Общая целевая, нравственно-познавательная установка человека состоит, таким образом, в приобщении к миру идей, к идее блага, в умирании для этой жизни, чтобы душа могла вернуться на свою вечную родину. Искусный диалектик Платон понимает бессмертие человека как его умирание; истинные философы "заняты, по сути вещей, только одним - умиранием и смертью" (2, 21).

Индивидуальная этика Платона, которая является этикой самосовершенствования, самовозвышения личности, дополняется у него социальной этикой, в основе которой лежит принцип безусловного подчинения граждан интересам государства. Как связаны между собой эти две этики - коренной вопрос этики Платона.

"Справедливость, считаем мы, бывает свойственна отдельному человеку, но бывает, что и целому государству... так в том, что больше, вероятно, и справедливость принимает большие размеры и ее легче там изучать.

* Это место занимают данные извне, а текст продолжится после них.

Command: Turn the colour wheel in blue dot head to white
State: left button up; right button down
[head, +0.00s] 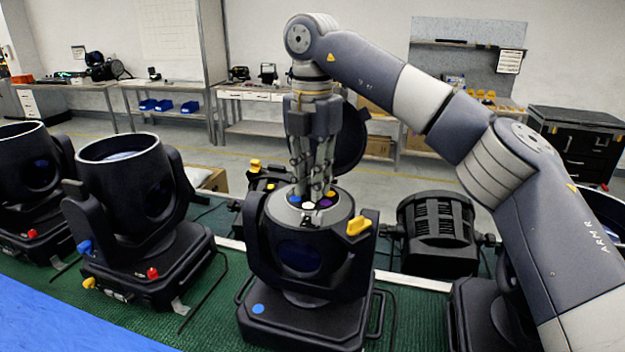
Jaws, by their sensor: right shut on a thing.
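The blue dot head (300,270) is a black moving-head lamp in the middle of the head view, with a blue dot (258,309) on its base. Its top is open and the round lid (352,140) stands up behind. Inside the opening is the colour wheel (309,207), with blue, white, purple and yellow spots showing. My right gripper (312,188) points straight down into the opening and is shut at the wheel. Its fingertips partly hide the wheel, so what exactly they grip is hard to see. My left gripper is not in view.
Other black heads stand at left (130,200) and far left (30,180). A black par can (438,222) lies behind on the right. A yellow latch (358,225) juts from the head's right side.

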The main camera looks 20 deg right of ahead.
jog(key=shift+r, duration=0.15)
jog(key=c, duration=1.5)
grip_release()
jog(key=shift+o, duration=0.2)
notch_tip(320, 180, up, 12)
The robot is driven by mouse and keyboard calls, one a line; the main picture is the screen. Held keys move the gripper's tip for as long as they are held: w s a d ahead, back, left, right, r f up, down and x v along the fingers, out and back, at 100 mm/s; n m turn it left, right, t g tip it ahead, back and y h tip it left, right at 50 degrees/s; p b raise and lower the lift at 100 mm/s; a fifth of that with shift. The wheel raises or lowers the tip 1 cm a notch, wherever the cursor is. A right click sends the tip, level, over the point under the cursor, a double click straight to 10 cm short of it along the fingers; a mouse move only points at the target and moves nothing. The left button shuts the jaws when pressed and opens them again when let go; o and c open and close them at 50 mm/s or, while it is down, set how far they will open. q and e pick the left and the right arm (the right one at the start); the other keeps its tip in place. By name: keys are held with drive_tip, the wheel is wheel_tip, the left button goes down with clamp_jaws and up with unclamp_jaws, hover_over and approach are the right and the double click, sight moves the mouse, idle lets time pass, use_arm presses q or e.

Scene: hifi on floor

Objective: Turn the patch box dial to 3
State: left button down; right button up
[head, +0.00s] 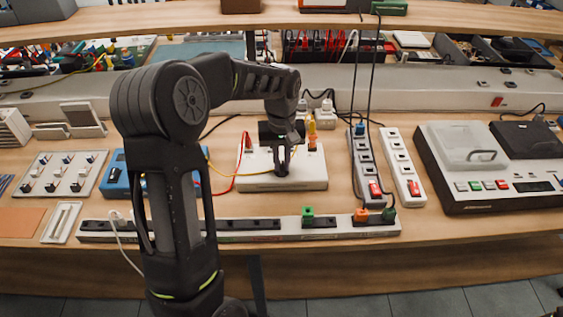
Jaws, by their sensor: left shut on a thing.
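The patch box (258,183) is a low cream-white box on the middle of the bench, with red, yellow and black leads at its back and left. My left gripper (282,168) reaches down over its top and is shut on a small dark knob, the dial, on the front part of the box. The fingers cover most of the dial, so I cannot read its pointer or numbers. My right gripper is not in view.
A long power strip (240,230) runs along the front edge. Two upright strips (402,165) with red switches stand right of the box. A blue meter (117,175) and a switch panel (62,174) lie left. A large grey machine (490,195) fills the right.

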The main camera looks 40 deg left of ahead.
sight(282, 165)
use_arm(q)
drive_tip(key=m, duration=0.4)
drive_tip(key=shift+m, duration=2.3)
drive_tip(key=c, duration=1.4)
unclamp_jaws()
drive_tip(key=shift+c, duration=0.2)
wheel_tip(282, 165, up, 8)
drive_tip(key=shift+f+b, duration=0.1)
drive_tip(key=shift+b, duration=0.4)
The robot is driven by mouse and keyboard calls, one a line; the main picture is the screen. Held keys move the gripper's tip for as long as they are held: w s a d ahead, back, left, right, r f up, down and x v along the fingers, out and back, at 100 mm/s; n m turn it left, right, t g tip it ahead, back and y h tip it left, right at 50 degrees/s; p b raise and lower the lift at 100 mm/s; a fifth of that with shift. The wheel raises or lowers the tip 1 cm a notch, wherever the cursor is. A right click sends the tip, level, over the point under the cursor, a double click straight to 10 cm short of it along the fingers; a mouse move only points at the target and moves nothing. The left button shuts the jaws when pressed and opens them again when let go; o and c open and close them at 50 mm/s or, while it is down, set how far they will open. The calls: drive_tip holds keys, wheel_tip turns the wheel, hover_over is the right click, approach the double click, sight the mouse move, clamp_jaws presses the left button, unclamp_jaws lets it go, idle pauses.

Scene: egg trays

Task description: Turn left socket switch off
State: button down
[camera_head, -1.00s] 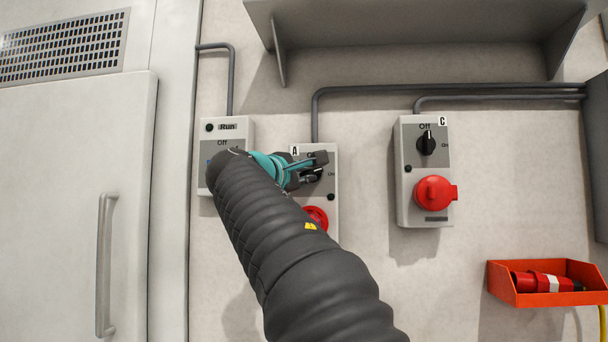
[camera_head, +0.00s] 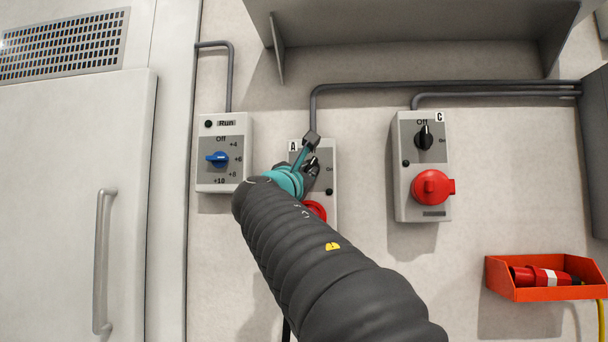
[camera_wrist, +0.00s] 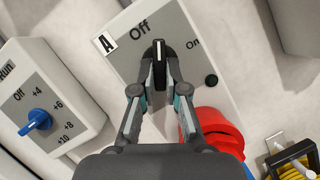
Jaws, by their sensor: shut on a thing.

Поэтому, если хотите, мы сперва исследуем, что такое справедливость в государствах, а затем точно так же рассмотрим ее и в отдельном человеке..." (3(1), 144). Это рассуждение Платона содержит одно из самых глубоких и плодотворных этико-социологических обобщений - идею единства человека и государства (общества). Понимание человека как части полиса - общее убеждение античной мысли. Однако только у Платона это понимание становится законченной концепцией, основанной на признании полного совпадения структур индивидуальной психики, морального сознания и государственного устройства. "...В государстве и в душе каждого отдельного человека имеются одни и те же начала, и число их одинаково... как и в чем сказалась мудрость государства, так же точно и в том же самом она проявляется и у частных лиц" (3( 1), 236). Государство - это человек больших размеров, и, наоборот, человек - государство малых размеров. Основой единства человека и города-государства является структура души, характер изначально присущих человеческому индивиду способностей. Если же брать реальные взаимоотношения человека и государства, то здесь Платон отдает приоритет государству, которое в его идеальном виде является не просто внешним условием существования индивидов или актуализацией сущностных сил индивида, а единственной нравственно организованной формой земного бытия.